VietNamNet Bridge – There are teachers from lowland who go to remote mountainous areas of Thanh Son, Trung Thanh and Trung Son of Quan Hoa district in Thanh Hoa province, to bring literacy to local residents.

 

The teachers who dare not return to home villages to enjoy Tet

 

Tet will come in nearly two months, and it is now the right time for people to plan their trips to home villages to enjoy Tet with families and relatives. For all Vietnamese people, Tet is a reunion party. However, the teachers in the mountainous areas of Thanh Hoa province do not plan to go home this year, because they dare not spend money on long and time consuming trips.

 

Urbanites these days complain that everything is getting more and more expensive. However, the price increases have affected the poor teachers in the remote areas more acutely. The rice price has climbed to 16,000 dong per kilo, while the pork has surged to 80,000 dong. Vegetable has become luxurious goods.

 

Food and household articles are carried to the areas from Co Luong-Mail Luong commune in Hoa Binh province. The prices keep increasing day after day and they are always more expensive than in the lowland, because of the transportation costs.

 

The Trung Son Primary School is a very old house with three rooms, including one room reserved as the accommodation for Ngo Quoc Hoa and his wife. Hoa has been living here since 2003.

 

The teacher related that now he and his wife earn 3.7 million dong a month. Hoa has luckily become a regular member of the personnel and can get salary from the state budget. However, his wife, Ha Thi Diep, a nursery school teacher, is still working under fixed-term contract,  receiving 535,000 dong a month.

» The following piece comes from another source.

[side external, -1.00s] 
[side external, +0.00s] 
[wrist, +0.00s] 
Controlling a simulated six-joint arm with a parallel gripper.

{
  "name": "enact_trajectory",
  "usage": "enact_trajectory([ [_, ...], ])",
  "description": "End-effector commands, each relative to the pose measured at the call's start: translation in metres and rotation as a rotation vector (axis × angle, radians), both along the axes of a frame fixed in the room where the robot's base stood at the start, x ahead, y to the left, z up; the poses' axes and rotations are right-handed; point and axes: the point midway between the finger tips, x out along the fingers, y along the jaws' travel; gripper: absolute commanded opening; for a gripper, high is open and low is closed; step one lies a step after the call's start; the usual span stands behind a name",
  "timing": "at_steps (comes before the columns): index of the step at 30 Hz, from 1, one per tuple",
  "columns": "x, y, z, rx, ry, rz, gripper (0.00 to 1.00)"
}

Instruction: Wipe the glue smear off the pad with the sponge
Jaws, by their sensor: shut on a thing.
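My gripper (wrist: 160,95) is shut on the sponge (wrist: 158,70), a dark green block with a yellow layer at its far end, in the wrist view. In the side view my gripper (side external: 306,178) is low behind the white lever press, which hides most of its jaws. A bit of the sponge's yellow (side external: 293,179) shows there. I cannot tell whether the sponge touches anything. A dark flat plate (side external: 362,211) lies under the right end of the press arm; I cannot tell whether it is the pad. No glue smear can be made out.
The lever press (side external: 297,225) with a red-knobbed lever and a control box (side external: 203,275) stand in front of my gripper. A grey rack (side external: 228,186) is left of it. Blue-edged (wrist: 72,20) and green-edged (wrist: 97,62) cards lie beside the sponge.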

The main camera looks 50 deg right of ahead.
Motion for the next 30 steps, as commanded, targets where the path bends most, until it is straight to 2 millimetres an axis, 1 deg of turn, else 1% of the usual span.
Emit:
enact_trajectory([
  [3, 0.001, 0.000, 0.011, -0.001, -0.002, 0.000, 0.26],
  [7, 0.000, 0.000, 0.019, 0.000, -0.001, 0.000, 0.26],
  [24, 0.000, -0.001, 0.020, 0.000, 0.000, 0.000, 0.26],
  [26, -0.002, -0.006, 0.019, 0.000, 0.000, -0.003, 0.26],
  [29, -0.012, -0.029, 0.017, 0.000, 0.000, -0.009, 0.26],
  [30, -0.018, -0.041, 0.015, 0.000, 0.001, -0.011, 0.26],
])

Hoa said that the total monthly income of his family is just  enough to buy 50 kilogrammes of pork

 

Even when Hoa and his wife try to tighten their belt, they still do not have money to buy milk for the one-year child. Therefore, Hoa decided not to go home  this Tet. “I still do not know how I can arrange money to celebrate Tet,” he said.

 

The loneliness, coldness and difficulties

 

Due to the serious shortage of regular teachers, the Quan Hoa district’s Education Sub-department itself has to hire teachers under the fixed term contracts to ensure that there are enough teachers. The teachers do not get salaries from the state budget, but get pay from the local budgets or from the schools. Their salaries are very modest, just 550,000-900,000 dong a month (about $50)

 

The cottage in the middle of Bo mountain village is divided into two parts, one serves as the classroom for children, while the other is reserved for Ha Thi Ti, a teacher.

 

The teachers, who are working under fixed term contracts here, with their modest pays, call meat and fish “luxurious products” which they only eat one or two times a month. Sometimes, they return to home villages in the lowland and come back to the mountainous areas with food given by their families. However, if it rains at weekend, they are not able to return home, which also means that they will not have good food for the following week.

 

There is no electricity in Trung Thanh, Trung Son and Thanh Son communes. For water and electricity, teachers have to spend money to purchase petrol and oil to run power generator.

 

Pham Thi Sen, a teacher, related that when she first came here, she cried her heart out every night, because she felt lonely, cold as she imagined the tough life ahead.

 

Teachers here are paid once in every three months. With the modest pays, they have to tighten their belt. However, even when they have money, they still cannot buy good food if it rains. The only thing they have in such circumstances is just loafs of bread.

 

However, despite the difficulties, they continue living and working hard, in order to sow the seeds of knowledge in the mountainous areas.